My husband jokes that my fiction often has a high body count. It’s true, and I’m sorry about all the people I kill. One particular death made me cry as I wrote it. Right now, I’m drafting Usurpation, the third book in the Semiosis trilogy, and like the others in the series, there’s a lot of violence and death.

Why do I kill so many people and sentient entities in my writing? I’ve wondered about that. A common piece of writing advice is to “write what you know.” In some ways, I think you can’t avoid writing what you know.

I have never known peace. Personally, I’ve lead a quiet, relatively violence-free life. I’ve only had to hide from gunfire once, and I’ve heard a few terrorist bombs, but from a safe distance. But the wider world has always been a bloodbath. (Graph: Our World in Data, deaths in state-based conflicts, World, 1946 to 2020)

Right now, there are ongoing wars, genocides, insurgencies, armed conflicts, random violence like American mass shootings, murderous governments, and civil disorders.
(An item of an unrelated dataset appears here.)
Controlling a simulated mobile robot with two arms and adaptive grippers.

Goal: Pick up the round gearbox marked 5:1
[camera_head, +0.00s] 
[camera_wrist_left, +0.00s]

In addition, natural and human-caused disasters wreak enormous death and injury.

Some people don’t like to watch the news, and I can’t blame them.

When I watch the news, I more often get angry than sad or depressed. I’m angry because so much of this suffering doesn’t have to happen: it is a choice. We can choose otherwise. There are always alternatives.

Sometimes people choose well. Peace breaks out, fighting subsides, victims get aid and succor, and people learn how to do better. There is hope. In my writing, it might be a rough trip, but I try to find a way toward hope.